Death and the Magus

Avoiding both Death and Immortality

Finally I come to the point just as this essay too comes to an end. I decided that the way to avoid both horns of this dilemma was to believe in nothing and to realise this belief by at least attempting the impossible by vanishing and being forgotten. If I vanished in this way I would not die, would not be trapped in an afterlife, or be reincarnated for another round in the never-ending cycle of birth and death, and would not be remembered by future generations as an outdated joke or yet another well intentioned idiot. Nothing is perfect.

 

The Universal Levitational Force

Realising that any human being attempting to achieve nothing by dematerialising will be regarded by most people as either completely mad or utterly stupid, how could I even manage to make the attempt. I have long been puzzled by the fact that reductionists are content to believe that the only great force in physics which has no reciprocal equal and opposite is the Universal Gravitational Force.
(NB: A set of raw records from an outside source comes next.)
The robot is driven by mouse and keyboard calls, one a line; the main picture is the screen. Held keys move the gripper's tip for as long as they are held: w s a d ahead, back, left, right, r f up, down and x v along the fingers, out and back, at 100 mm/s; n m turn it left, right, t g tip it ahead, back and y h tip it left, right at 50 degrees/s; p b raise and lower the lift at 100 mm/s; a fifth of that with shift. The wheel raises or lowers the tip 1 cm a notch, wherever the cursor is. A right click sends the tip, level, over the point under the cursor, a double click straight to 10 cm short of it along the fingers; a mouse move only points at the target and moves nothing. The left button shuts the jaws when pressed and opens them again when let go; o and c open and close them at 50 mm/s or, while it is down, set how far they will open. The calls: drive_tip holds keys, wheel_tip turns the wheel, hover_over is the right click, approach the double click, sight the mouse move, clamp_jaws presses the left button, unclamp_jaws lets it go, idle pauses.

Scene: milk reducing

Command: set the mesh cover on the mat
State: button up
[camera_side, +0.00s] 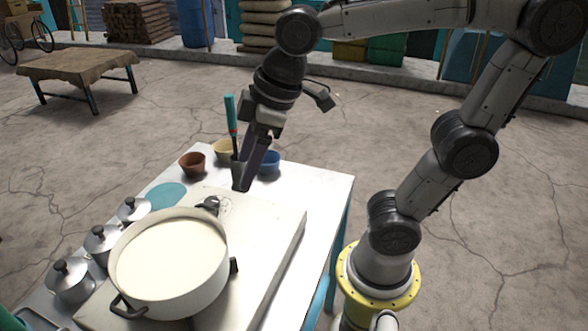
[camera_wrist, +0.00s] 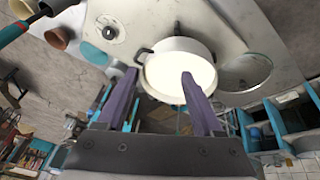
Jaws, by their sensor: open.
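A pale, thin-edged round piece with a dark centre lies on the white slab just beyond the pot; it appears to be the mesh cover (camera_side: 225,205), and it shows at the upper left in the wrist view (camera_wrist: 115,22). Its mesh cannot be made out. The round teal mat (camera_side: 163,195) lies flat and bare on the table, left of the slab; part of it shows in the wrist view (camera_wrist: 92,52). My gripper (camera_side: 246,180) points down above the far part of the slab, apart from the cover. Its purple fingers (camera_wrist: 160,76) are spread with nothing between them.
A wide pot of white milk (camera_side: 170,252) stands on the slab. Several lidded metal pots (camera_side: 102,240) line the left. Brown (camera_side: 192,163), yellow (camera_side: 221,147) and blue (camera_side: 269,161) cups stand behind, near a teal-handled tool (camera_side: 231,115). The slab's right part is clear.

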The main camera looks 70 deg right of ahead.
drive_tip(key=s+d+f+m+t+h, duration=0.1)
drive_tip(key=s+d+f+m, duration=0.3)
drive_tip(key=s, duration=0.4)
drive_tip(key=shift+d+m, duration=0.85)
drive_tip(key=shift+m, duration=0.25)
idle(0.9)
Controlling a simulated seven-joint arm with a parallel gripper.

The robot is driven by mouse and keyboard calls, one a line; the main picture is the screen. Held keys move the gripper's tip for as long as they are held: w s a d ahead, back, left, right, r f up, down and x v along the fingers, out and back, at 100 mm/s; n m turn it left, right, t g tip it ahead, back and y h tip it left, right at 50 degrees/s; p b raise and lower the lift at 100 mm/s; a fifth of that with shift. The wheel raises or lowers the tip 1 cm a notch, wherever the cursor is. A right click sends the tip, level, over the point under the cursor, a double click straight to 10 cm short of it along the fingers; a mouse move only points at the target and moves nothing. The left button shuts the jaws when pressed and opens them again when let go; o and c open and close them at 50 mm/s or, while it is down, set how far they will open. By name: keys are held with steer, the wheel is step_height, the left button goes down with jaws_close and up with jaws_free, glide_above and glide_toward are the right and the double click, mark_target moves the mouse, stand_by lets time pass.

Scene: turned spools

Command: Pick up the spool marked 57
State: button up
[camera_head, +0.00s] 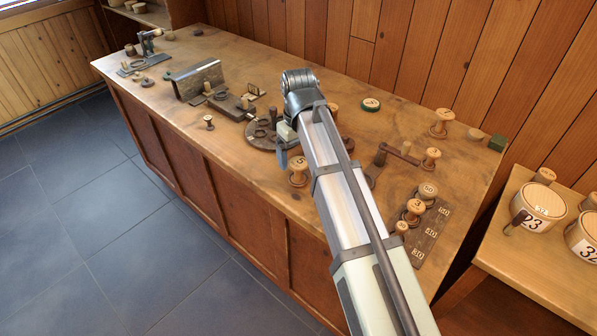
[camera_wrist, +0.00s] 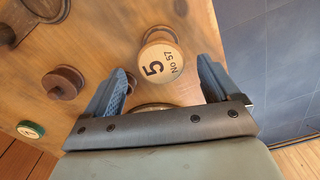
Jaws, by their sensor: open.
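The spool marked 57 (camera_wrist: 161,62) is pale turned wood, and its top reads "5" and "No 57" in the wrist view. A pale spool with a 5 on top (camera_head: 298,163), near the table's front edge in the head view, appears to be the same one. My gripper (camera_wrist: 162,68) is open and empty in the wrist view. The spool's top appears between the two blue fingers, toward their tips; I cannot tell the height gap. In the head view my gripper (camera_head: 284,155) is just left of the spool, partly hidden by my arm.
The wooden workbench (camera_head: 235,62) carries several other spools, including a dark brown one (camera_wrist: 63,82). A green-rimmed disc (camera_wrist: 30,129) lies beyond it. A metal-faced block (camera_head: 200,80) stands further left. A dark numbered board (camera_head: 432,232) lies at right. The bench edge drops to tiled floor.

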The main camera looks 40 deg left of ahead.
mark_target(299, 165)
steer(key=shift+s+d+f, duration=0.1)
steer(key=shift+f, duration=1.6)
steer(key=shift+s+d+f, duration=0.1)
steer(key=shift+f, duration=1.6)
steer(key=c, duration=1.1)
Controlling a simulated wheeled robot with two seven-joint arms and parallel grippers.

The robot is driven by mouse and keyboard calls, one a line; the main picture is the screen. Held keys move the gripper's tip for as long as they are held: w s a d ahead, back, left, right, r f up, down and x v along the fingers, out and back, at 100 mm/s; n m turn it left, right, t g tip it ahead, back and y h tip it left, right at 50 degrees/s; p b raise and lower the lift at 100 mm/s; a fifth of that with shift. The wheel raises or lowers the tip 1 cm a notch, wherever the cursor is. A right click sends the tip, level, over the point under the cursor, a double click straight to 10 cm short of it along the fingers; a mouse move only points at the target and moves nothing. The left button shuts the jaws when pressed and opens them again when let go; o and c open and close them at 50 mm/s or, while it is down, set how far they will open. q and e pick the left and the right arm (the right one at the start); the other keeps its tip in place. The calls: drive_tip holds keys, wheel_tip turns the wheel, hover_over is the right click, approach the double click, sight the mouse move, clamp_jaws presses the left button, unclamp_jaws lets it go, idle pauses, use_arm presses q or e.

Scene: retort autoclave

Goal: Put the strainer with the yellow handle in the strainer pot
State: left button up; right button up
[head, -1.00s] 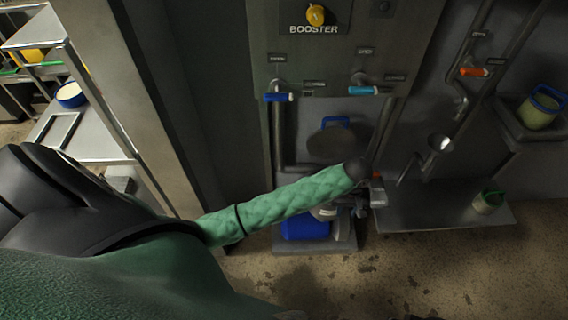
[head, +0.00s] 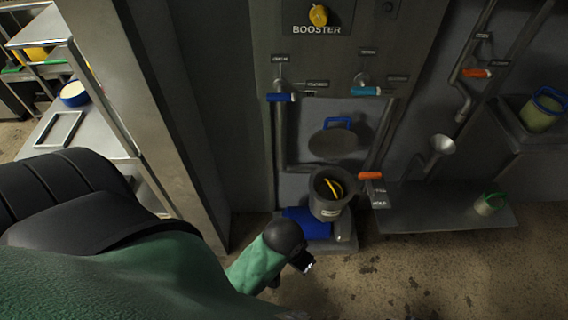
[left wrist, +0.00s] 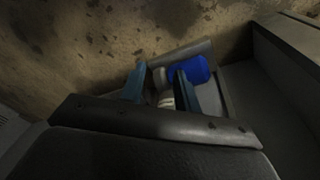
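A dark metal pot (head: 327,207) with a small label stands under the booster panel. A yellow handle (head: 333,188) shows inside its mouth, tilted; the strainer body under it is hidden in the pot's dark inside, so I cannot tell how it sits. My left gripper (head: 304,264) is low in front and to the left of the pot, apart from it. In the left wrist view its two fingers (left wrist: 160,88) are spread with nothing held between them. My right gripper is not in view.
A round lid with a blue handle (head: 333,143) is behind and above the pot. A blue motor (head: 300,218) sits below it. A metal shelf (head: 430,215) at right holds a green-handled container (head: 489,204). A blue-handled strainer (head: 543,108) is far right. The floor in front is clear.

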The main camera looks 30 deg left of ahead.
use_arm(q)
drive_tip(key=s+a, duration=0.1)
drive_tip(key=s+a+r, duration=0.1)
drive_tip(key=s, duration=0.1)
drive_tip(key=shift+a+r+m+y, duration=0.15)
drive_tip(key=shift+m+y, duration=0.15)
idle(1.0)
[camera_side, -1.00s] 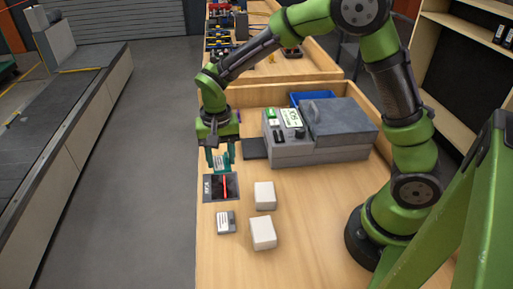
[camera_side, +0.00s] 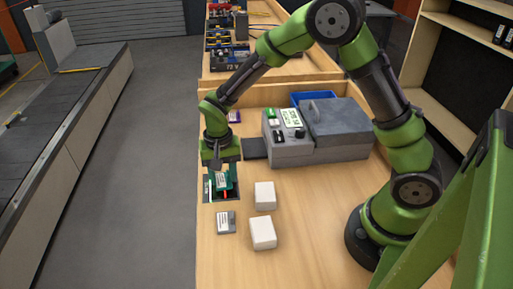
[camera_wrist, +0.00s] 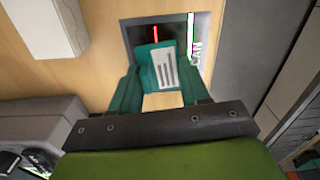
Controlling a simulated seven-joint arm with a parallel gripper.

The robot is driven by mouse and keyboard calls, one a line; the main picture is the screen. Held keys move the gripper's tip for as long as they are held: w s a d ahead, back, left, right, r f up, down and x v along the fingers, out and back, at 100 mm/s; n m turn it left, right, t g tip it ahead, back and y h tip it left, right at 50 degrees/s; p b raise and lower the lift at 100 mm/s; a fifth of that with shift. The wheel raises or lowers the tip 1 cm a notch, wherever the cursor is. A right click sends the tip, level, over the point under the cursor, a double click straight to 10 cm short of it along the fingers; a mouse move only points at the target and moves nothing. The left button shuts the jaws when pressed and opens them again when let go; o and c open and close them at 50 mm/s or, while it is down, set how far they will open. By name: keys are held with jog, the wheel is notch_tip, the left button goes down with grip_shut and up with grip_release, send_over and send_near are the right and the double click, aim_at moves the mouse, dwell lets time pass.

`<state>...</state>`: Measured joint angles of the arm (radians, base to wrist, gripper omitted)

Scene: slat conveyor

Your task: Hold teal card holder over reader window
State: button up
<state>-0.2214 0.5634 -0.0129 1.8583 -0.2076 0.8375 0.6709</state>
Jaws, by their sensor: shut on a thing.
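My gripper (camera_side: 221,170) is shut on the teal card holder (camera_side: 223,183), which carries a white label with dark lines. In the wrist view my gripper's teal fingers (camera_wrist: 160,76) are on either side of the card holder (camera_wrist: 152,76). The holder is in front of the dark reader window (camera_wrist: 139,34) and hides part of it. A red line on the window and the lettering on its frame stay visible. In the side view the reader (camera_side: 207,194) is partly covered by the holder and fingers. The exact gap between holder and window cannot be told.
Two white blocks (camera_side: 264,195) (camera_side: 262,233) and a grey labelled card (camera_side: 226,222) lie near the reader. A grey machine with a display (camera_side: 290,119) stands behind, beside a dark pad (camera_side: 256,148).

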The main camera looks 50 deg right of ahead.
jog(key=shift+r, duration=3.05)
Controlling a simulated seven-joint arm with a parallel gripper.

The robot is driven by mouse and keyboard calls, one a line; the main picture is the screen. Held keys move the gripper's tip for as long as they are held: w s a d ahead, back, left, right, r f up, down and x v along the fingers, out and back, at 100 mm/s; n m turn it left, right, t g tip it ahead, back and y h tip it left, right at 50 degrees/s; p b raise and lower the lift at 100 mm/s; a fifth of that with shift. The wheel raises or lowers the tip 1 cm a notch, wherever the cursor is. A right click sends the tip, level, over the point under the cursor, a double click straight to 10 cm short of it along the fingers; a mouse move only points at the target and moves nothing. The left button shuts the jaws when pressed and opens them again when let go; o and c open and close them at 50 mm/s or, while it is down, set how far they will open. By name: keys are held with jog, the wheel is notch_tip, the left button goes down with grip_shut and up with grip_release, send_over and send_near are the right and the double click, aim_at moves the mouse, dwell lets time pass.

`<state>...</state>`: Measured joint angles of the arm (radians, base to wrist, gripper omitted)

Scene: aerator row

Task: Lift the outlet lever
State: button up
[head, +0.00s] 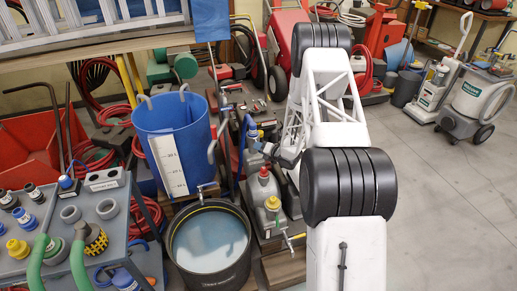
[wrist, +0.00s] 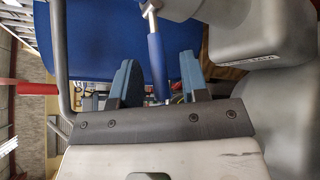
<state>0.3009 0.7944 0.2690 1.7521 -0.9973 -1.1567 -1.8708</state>
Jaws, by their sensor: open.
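The lever shows in the wrist view as a metal rod with a blue grip sleeve (wrist: 157,65). The sleeve lies between the two blue-grey fingers of my gripper (wrist: 158,75), with a visible gap on each side. My gripper is open and not clamped on it. In the head view my gripper (head: 264,149) is small and partly hidden by my white arm, right of the blue tub (head: 172,135). I cannot make out the lever clearly there. The tub fills much of the wrist view behind the lever (wrist: 100,22).
A black basin of water (head: 210,240) stands below the blue tub, under a small metal tap (head: 207,186). Grey bottles (head: 264,190) stand close below my gripper. A cart with hose fittings (head: 108,208) is at the left.

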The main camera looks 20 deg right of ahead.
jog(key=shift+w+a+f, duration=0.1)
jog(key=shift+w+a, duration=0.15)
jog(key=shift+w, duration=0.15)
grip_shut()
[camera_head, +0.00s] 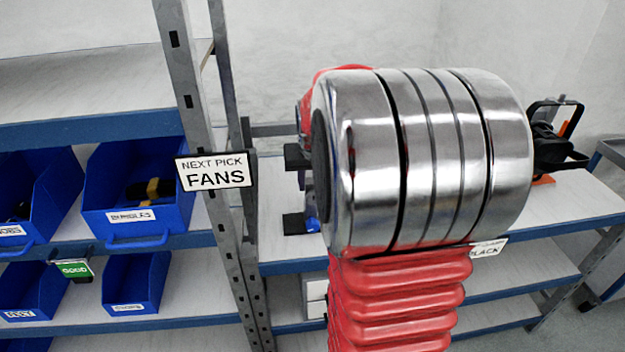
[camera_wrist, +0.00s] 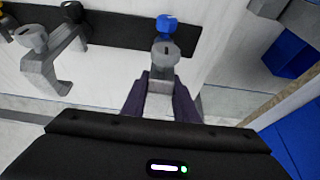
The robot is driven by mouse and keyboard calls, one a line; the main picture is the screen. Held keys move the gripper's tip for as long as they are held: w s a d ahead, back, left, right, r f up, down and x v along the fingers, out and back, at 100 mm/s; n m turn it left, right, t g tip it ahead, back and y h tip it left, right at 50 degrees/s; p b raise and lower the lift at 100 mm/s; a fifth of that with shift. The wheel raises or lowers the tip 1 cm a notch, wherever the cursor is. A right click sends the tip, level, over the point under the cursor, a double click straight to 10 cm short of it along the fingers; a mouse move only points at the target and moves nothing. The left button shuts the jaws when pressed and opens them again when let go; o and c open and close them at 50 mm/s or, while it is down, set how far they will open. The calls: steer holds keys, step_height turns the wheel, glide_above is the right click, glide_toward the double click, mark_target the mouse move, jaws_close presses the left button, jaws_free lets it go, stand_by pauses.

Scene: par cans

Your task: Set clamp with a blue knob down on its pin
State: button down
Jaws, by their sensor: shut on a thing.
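In the wrist view my gripper (camera_wrist: 160,99) is shut on the grey clamp (camera_wrist: 166,62), whose pale body lies between the dark fingers. A round grey end of the clamp stands just beyond the fingertips. A blue knob (camera_wrist: 167,24) shows right behind it, in front of a dark rail (camera_wrist: 115,27). I cannot tell whether the blue knob is joined to the held clamp or whether the clamp touches the rail. The pin is not clearly visible. In the head view my own arm hides the gripper and the clamp.
Another grey clamp (camera_wrist: 48,62) stands at the left of the rail, near a black knob (camera_wrist: 72,12). A blue bin (camera_wrist: 290,52) is at the right of the wrist view. The head view shows blue bins (camera_head: 135,195) on shelves and a sign (camera_head: 215,171) on a post.

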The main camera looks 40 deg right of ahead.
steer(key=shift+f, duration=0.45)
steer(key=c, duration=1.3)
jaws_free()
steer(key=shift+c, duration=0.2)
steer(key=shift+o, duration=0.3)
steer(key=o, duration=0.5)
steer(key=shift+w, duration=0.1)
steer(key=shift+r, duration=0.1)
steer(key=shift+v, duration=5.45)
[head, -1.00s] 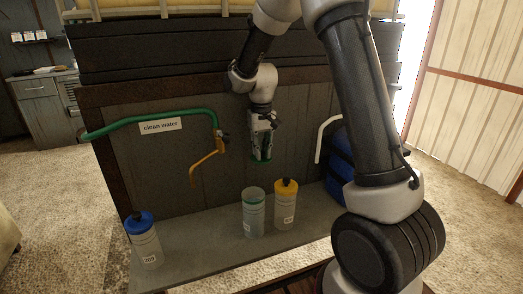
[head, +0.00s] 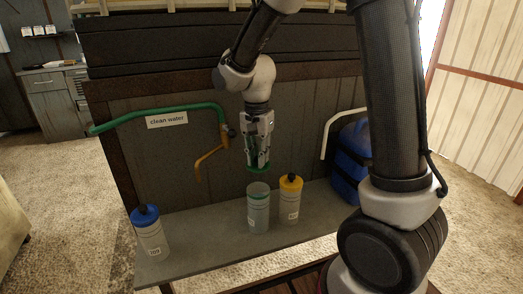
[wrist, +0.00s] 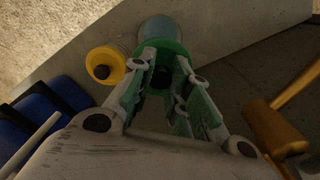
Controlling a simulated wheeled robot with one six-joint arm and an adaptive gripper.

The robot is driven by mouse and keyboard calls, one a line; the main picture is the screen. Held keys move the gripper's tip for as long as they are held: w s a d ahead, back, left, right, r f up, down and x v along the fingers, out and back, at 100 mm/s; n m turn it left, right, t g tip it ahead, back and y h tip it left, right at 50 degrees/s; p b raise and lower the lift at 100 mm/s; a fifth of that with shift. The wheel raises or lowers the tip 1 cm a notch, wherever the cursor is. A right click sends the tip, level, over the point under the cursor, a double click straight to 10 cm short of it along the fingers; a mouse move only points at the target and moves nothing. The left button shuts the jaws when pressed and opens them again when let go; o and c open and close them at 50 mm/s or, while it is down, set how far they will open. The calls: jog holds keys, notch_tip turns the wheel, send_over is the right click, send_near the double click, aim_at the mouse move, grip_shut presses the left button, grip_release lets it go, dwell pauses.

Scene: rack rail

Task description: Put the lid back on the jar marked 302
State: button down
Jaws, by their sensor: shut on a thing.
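My gripper (head: 257,161) is shut on a green lid (head: 258,169), which also shows between the fingers in the wrist view (wrist: 178,55). An uncovered clear jar (head: 258,212) with a green band near its top stands upright on the shelf. The lid is above the jar's mouth in the head view, with a small gap. In the wrist view the jar (wrist: 157,29) shows past the lid, partly hidden by it. The jar's label is too small to read for sure.
A yellow-lidded jar (head: 290,203) stands close to the right of the open jar. A blue-lidded jar (head: 149,232) stands at the shelf's left end. A green pipe (head: 160,113) with an orange spout (head: 207,160) is left of my gripper. A blue container (head: 350,160) is at the right.

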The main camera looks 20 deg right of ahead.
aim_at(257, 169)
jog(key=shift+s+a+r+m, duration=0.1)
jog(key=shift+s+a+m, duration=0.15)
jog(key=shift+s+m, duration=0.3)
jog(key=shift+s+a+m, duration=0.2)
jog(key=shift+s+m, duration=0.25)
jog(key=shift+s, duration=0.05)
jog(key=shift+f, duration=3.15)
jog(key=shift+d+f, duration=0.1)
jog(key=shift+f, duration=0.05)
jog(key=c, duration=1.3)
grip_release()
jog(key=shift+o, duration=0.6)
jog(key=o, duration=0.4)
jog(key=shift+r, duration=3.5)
Since this apparently structures the physical universe then it seems that by successfully breaking through the homoeostatic state and evolving, living systems can be described as examples of the Universal Levitational Force at work. Alan McGlashan’s delightful little book Gravity and Levity makes the same point.

 

In 1972 I was given the temporary use of an unwanted lecture theatre at the University of Melbourne to give lectures and workshops on the process cosmology I had just created. I named this The Department of Levity. I had previously pioneered a new university reform movement making use of wit, practical jokes and self-ridicule which I called The Fun Revolution. At this very time the physicist Prigogine produced a proof that thermo-dynamics is not homeostatic except in closed systems and the physical universe is not a closed system!

 

Another analogy from the insect world can be used here and may help to explain my strategy. Many underwater larvae climb up the stalks of reeds to reach the air before they form a cocoon prior to emerging as a flying insect. Any attempt I might make to use the Universal Levitational Force in order to evolve into a higher form by rising in the air and vanishing might lead to my being ostracised or even incarcerated as insane. What would a larva do if all the others were content to die in their present form and would regard any larva that started to climb up a stalk as mad and dangerous since it was threatening their cherished understanding of reality? Its best strategy would be to pretend it was doing so as a practical joke to amuse the others. After all I have been “sending myself up” for almost fifty years and since the attempt to vanish would create a storm of mirth it would generate the much needed levity. Since my chance of success was extremely remote nothing would be lost except my life which was certain otherwise.

 

My efforts to realise my dream took many years but failed utterly and are recorded in my essay “The Hunting of the Boojum.” My failed attempt to rise in the air vanish might even make my name as immortal as that of the author of “The Hunting of the Snark” but I will never know.

 

I can draw only one certain conclusion from all this. Human beings must not believe in the absolute  inevitability of death. Doing so stops all further potential for further evolutionary transcendence and we then behave in destructive and completely irrational ways.